Die Geschäfte des K. G. gehen eines Theils sehr langsam, obgleich es auch Beyspiele giebt, daß in [35] Einem Jahre ein großer Prozeß geendiget und die Restitution abgeschlagen worden ist. Es ist der Einwurf einer abscheulichen Unwissenheit, daß keine Prozesse hier geendiget würden, und daß es deren gäbe, die 300. Jahre und drüber alt wären. Ich bitte, wie kann der gesunde Menschenverstand von einem Referenten verlangen, dem ohnedies die beschwerlichen Extrajudicialien so viele Zeit nehmen, daß er auch noch seine Gesundheit in dem Staube halbvermoderter Acten verqualmen soll, wenn es nicht einmahl bekannt ist, ob noch Jemand lebt, der einiges Interesse dabey hat, oder ob die Sache nicht schon längst gütlich beigelegt worden ist? Was die neuen Sachen betrifft, so bin ich freilich der Meinung, daß sie auch sollicitirt werden müssen, doch brauchte das nicht durch eigene Gesandten zu geschehen, die oft Jahre lang hier sitzen, ehe sie nur einmahl über die Sache mit ihrem gnädigen Referenten sprechen können. Warum soll das Sollicitiren der Prokuratoren nicht die nämliche Wirkung haben können, als eines besondern Gesandten? Oder könnte man nicht einen allgemeinen Sollicitator anstellen, den jede besondere Parthey brauchen müßte. Und gewiß läßt sich der geist- und herzvolle Assessor nicht erst antreiben; sein eignes Gefühl muß ihn wecken; und dem pecori campi, das seine 4000. fl. versäuft, verschwelgt, verträumt oder wohl gar verhurt, hätte man längst Einhalt tun sollen. Uebrigens [36] giebt es jetzt keine Beyspiele mehr, daß eine Parthey ihren Referenten bey Mätressen, Bedienten oder Sesselträgern erfragen muß. Dieses alberne Geheimthun ist längst weggefallen, und kein Notarius oder Leser macht sich jetzt mehr ein Gewissen daraus, dir deinen Referenten zu nennen.

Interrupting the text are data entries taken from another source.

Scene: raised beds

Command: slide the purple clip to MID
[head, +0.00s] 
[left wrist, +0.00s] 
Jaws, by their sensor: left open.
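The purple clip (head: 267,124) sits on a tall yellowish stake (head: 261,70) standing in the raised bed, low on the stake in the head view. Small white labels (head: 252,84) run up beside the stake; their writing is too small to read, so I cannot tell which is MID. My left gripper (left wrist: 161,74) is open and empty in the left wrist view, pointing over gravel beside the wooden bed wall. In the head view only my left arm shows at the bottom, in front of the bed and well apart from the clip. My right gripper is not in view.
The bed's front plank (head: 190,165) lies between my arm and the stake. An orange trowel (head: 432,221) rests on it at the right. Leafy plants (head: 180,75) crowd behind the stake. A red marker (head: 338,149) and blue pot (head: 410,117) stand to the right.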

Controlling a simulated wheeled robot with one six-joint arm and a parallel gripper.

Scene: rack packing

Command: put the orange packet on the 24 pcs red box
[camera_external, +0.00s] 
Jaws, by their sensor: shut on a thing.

Daß es Wege giebt, seine Sache einem gewissen Senate oder wohl gar einem gewissen Assessor, zu dem man ein Zutrauen hat, in die Hände zu spielen, ist wohl unläugbar und ich glaube zu wissen was ich sage. Ausser den ungewöhnlichen und kostbaren Wegen ist dieser der einfachste und wohlfeilste. Man bittet den Hebdomadarius auf irgend eine Art, die quästionirte Sache, wenn sie auch schon in der Audienz übergeben worden ist, so lange zurück zu halten, bis der Kammerrichter meinem beliebten Manne wieder Acten zutheilt; denn dieser hält sich bey dem Vertheilen sowohl in Rücksicht der Senate als der Assessoren an eine gewisse Ordnung die der Hebdomadarius schon kennt.

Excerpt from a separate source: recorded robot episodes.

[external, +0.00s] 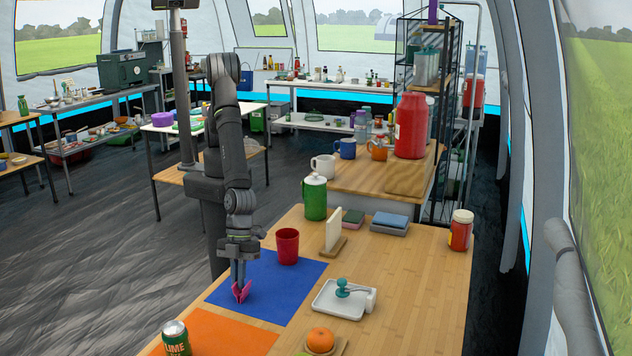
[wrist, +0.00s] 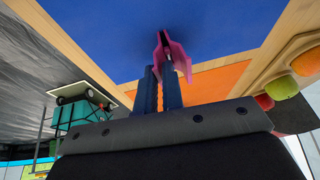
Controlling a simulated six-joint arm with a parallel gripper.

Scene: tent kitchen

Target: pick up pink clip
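The pink clip (external: 241,292) is at my fingertips, over the left part of the blue mat (external: 290,270). In the wrist view the clip (wrist: 178,52) is at the tip end of the right-hand finger, and one pink edge runs into the narrow gap between the fingers. My gripper (external: 239,276) points straight down and its fingers (wrist: 162,78) are close together on part of the clip. The clip stands upright with its arms spread. I cannot tell whether its lower edge touches the mat.
A red cup (external: 287,246) stands on the mat behind my gripper. A white tray (external: 326,302) with a teal-topped item is to the right. An orange mat (external: 225,332), a green can (external: 175,338) and an orange fruit (external: 320,340) are nearer the camera.

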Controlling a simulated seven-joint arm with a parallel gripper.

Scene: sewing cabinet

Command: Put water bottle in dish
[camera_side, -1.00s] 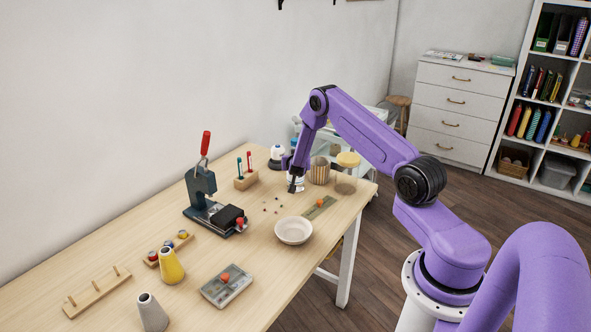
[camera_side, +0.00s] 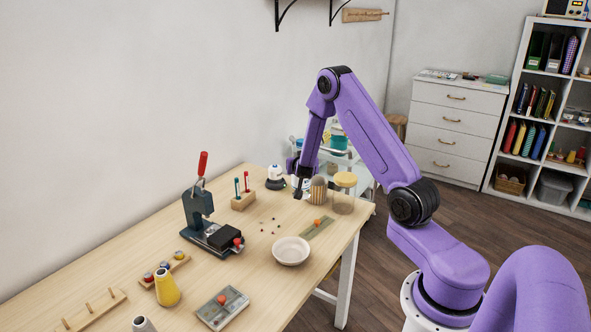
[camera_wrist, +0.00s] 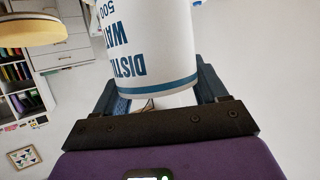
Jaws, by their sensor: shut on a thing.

Nichts ist lächerlicher, als die Audienzen. Hier werden die Urtheile publizirt und die Prokuratoren receßiren gegen einander. Dies geschieht, ich weiß nicht, in welcher Sprache, denn man hört dabey nichts als ein unverständliches Gemurmel, das ich in der That mit einem Truthahnsgekoller vergleichen [37] möchte. Diese Audienzen haben den Vortheil, daß das K. G. der Mühe überhoben ist, die Urtheile einer jeden Parthey besonders insinuiren zu lassen. Sie werden in einem Saale des K. G. Gebäudes mit einem spanischen Ceremoniell gehalten, und Jeder hat Zutritt dazu, zu welchem Behufe eine eigene Gallerie an der einen Seite des Saales angebracht ist. Daß jetzt noch Partheien hier in Ohnmacht fallen, wie ich einige Fälle aus Pütters Munde gehört zu haben, mich erinnere, ist jetzt aus der Mode gekommen.

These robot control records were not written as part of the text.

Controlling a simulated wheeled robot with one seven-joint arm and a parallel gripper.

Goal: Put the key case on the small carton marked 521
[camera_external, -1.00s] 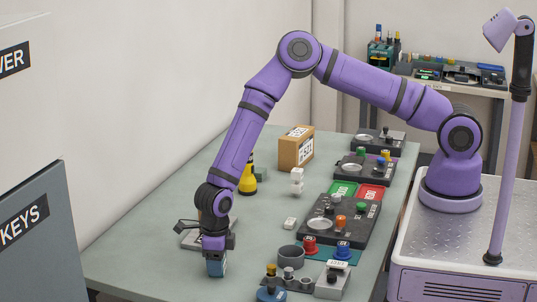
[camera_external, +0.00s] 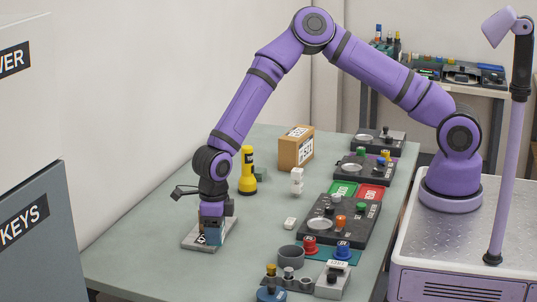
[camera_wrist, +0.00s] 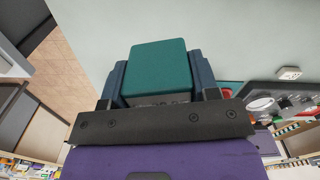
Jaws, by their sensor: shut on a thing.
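My gripper (camera_external: 211,240) is shut on a teal, box-shaped case (camera_wrist: 160,68), which I take to be the key case. In the wrist view the case sits between the two dark blue fingers, its flat teal face showing. In the outside view the fingers mostly hide it, just over or at a grey plate (camera_external: 190,242); I cannot tell whether it touches the plate. The brown carton (camera_external: 288,153) with a white label that seems to read 521 stands upright farther back on the table, up and right of my gripper.
Stacked white blocks (camera_external: 297,181) stand before the carton. Black button panels (camera_external: 338,222) line the right side; a grey ring (camera_external: 290,256) is nearer. The mid-table is fairly clear.

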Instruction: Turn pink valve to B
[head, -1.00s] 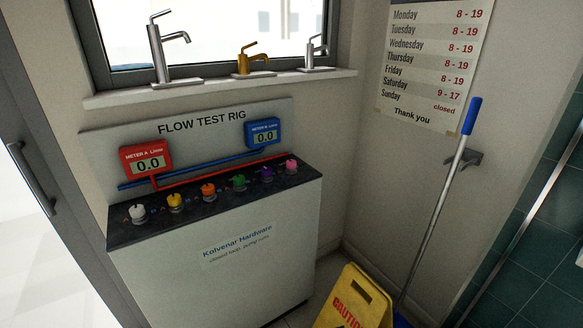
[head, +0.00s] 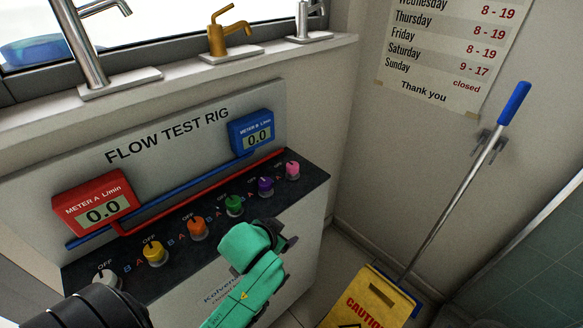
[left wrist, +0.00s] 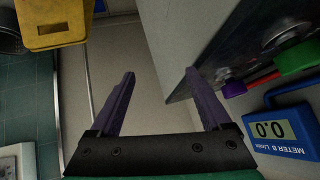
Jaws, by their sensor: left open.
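The pink valve (head: 292,170) is the rightmost knob on the dark top strip of the flow test rig (head: 322,188). Its pointer direction is too small to tell. My left gripper (head: 288,242) is in front of the rig, below and apart from the pink valve in the head view. In the left wrist view, its two fingers (left wrist: 159,75) are spread with nothing between them. The purple valve (left wrist: 234,89) and green valve (left wrist: 298,58) show right of the fingers there; I cannot make out the pink one. My right gripper is not in view.
Purple, green, orange, yellow and white valves line the strip left of the pink one. The red meter (head: 96,205) and blue meter (head: 251,133) both read 0.0. A yellow caution sign (head: 372,298) and a blue-handled pole (head: 460,185) stand right of the rig.

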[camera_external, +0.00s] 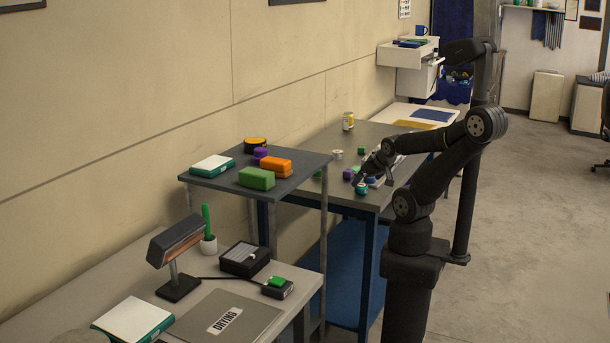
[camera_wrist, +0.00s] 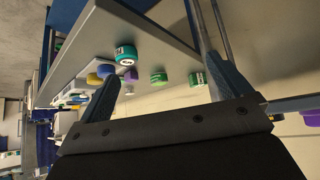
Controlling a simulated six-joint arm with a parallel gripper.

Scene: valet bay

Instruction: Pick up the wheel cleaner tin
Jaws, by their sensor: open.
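A round teal tin with a white label (camera_wrist: 126,55) sits near the table edge in the wrist view. It looks like the teal tin (camera_external: 361,188) at the table's near edge in the external view. Its lettering is too small to read, so I cannot confirm that it is the wheel cleaner. My gripper (camera_external: 371,178) is just above and beside it. In the wrist view my gripper's fingers (camera_wrist: 162,70) are spread wide with nothing held between them. The tin lies between the finger lines, nearer the left finger and beyond the tips.
A purple item (camera_external: 348,174), a green item (camera_external: 361,150), a white round item (camera_external: 336,154) and a yellow-white can (camera_external: 348,121) stand on the same grey table (camera_external: 345,139). A raised shelf (camera_external: 218,183) with colored blocks adjoins on the left. Open floor lies right.

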Das teutsche Gleichgewicht, das besonders seit des Fürstenbundes so großes Aufsehen gemacht hat, ist für die Reichsgerichte von dem entscheidendsten Vortheile. Aber noch größern Einfluß würden sie auf die Fürsten haben, wenn man Oesterreich und Preußen und noch einige andere Häuser in Teutschland gar nicht kennte. Zu geschweigen, daß sie sich von der Jurisdiction der Reichsgerichte völlig losgezählt haben, und selbst in Sachen, die notorisch für dieses Forum gehören, sich an nichts kehren, geben sie den Reichsständen dadurch ein so ärgerliches Beispiel, daß selbst ärmliche Fürstlein, denen man schon zu viel Ehre anthut, wenn man sie mit Namen nennt, sich gegen die Aussprüche der Reichsgerichte mit einem abscheulichen Stolze stemmen, und wenn nicht der Fiskal bisweilen hinterher [38] wäre, so gieng es noch schlimmer. Das K. G. hat bis auf die neuesten Zeiten seine Gerechtsame mit einem Muthe vertheidigt, der in der That lobenswürdig ist. Der Reichshofrath machte in der Zeit dem Hofe die Cour. Wenn es aber noch öfters geschieht, daß Leute, die vorher, als sie noch am Kammergerichte waren, notorisch vor Andern ein Geschrey des Unwillens gegen gewisse Dinge erhoben, auf einmahl selbst öffentlich von völligen Exemtionen schreiben, so steht in die Zukunft nicht viel Gutes zu erwarten.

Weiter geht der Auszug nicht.